## The problem
Extract every line that contains the string "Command".

## Data for processing
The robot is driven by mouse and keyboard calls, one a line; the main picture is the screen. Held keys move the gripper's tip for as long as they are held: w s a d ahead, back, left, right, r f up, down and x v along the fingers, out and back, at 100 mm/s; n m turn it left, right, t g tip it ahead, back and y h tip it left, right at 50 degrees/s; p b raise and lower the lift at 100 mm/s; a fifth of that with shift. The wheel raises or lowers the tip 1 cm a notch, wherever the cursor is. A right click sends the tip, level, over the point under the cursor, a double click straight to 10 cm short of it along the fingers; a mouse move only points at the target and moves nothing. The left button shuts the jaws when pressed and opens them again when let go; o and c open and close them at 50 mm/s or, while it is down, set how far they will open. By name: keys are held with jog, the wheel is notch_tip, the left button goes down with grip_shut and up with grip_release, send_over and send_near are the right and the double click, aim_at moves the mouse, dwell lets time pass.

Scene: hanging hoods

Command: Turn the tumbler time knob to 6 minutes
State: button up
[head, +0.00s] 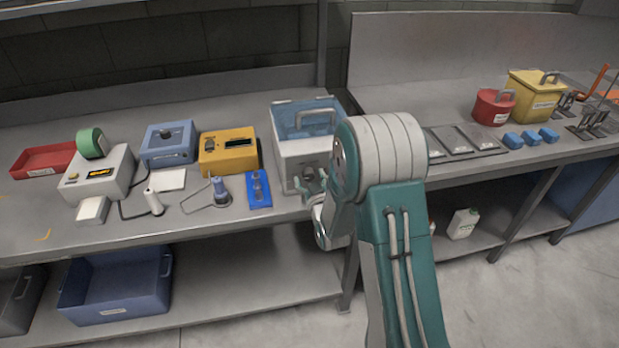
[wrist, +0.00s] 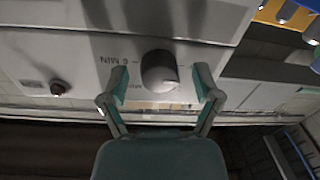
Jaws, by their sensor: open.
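The tumbler (head: 300,150) is a white box with a translucent blue lid and a grey handle, standing on the bench left of my arm in the head view. Its round grey time knob (wrist: 160,71) is on the front panel in the wrist view. A "6 MIN" mark (wrist: 122,59) is printed left of the knob. My gripper (wrist: 162,84) is open, with one teal-padded finger on each side of the knob and gaps visible between. My gripper (head: 314,186) is at the tumbler's front in the head view. The knob's pointer direction cannot be told.
A blue rack (head: 258,189) and a yellow device (head: 229,150) stand left of the tumbler. Metal plates (head: 465,140) lie on the bench to the right of my arm.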

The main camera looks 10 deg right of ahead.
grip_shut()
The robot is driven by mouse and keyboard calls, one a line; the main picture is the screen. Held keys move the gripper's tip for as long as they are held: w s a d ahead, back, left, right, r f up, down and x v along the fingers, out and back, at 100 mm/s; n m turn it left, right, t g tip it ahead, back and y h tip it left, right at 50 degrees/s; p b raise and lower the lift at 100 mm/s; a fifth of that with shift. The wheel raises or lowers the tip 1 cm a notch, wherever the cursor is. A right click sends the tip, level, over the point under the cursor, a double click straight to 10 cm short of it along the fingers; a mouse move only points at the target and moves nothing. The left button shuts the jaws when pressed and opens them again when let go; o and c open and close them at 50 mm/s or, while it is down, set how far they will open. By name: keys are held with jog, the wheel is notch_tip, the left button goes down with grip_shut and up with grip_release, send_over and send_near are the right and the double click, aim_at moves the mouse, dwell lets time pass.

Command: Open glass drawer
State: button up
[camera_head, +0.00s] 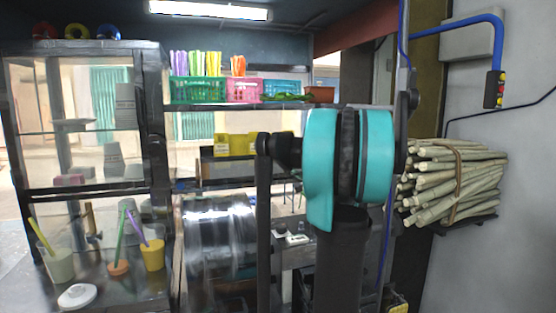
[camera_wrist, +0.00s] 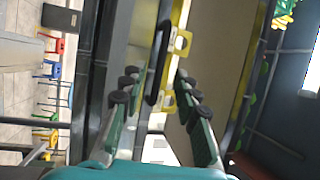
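The glass-sided cabinet (camera_head: 85,190), with a dark frame and shelves, stands at the left of the head view; cups show in it. I cannot tell for sure which part is the glass drawer. In the wrist view my gripper (camera_wrist: 157,105) has its two dark green fingers apart, with nothing held between them. Ahead of them are a dark bar-like handle (camera_wrist: 158,60) and yellow tabs (camera_wrist: 181,41) along a panel edge. I cannot tell whether the fingers touch any of these. In the head view the gripper's fingers are hidden behind my teal arm.
A shelf holds a green basket (camera_head: 197,90), a pink basket (camera_head: 244,90) and yellow boxes (camera_head: 235,145) below. A metal drum (camera_head: 218,238) stands centre left. Bundled sugarcane (camera_head: 455,185) lies at the right by the wall. Coloured stools (camera_wrist: 52,70) are on the floor beyond.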

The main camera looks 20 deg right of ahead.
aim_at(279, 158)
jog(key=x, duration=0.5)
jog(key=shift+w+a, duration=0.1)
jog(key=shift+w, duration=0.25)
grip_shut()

## Task result
Command: Turn the tumbler time knob to 6 minutes
Command: Open glass drawer

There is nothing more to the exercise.